**Problem description**.
Scan each line of the records for the word "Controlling" and extract the ones that have it.

START Task material

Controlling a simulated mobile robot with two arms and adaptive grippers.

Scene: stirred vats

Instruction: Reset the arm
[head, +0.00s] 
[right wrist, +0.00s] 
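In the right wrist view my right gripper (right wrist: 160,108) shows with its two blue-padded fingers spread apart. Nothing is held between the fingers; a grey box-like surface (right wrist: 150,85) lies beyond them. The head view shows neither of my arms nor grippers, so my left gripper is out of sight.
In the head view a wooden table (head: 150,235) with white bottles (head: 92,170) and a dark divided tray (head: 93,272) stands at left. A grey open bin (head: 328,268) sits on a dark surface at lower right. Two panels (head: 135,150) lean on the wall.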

END Task material
START Task material

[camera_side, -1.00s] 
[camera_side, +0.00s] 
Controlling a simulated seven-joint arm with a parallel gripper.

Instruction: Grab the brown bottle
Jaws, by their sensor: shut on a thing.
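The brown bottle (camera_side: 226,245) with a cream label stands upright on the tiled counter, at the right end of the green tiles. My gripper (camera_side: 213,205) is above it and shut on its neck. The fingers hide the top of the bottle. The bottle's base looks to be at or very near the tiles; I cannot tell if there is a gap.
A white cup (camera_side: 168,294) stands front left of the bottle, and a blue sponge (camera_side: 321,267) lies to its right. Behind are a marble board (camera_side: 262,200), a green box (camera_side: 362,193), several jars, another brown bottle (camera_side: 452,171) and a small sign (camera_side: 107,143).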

END Task material

**Solution to this task**.
Controlling a simulated mobile robot with two arms and adaptive grippers.
Controlling a simulated seven-joint arm with a parallel gripper.

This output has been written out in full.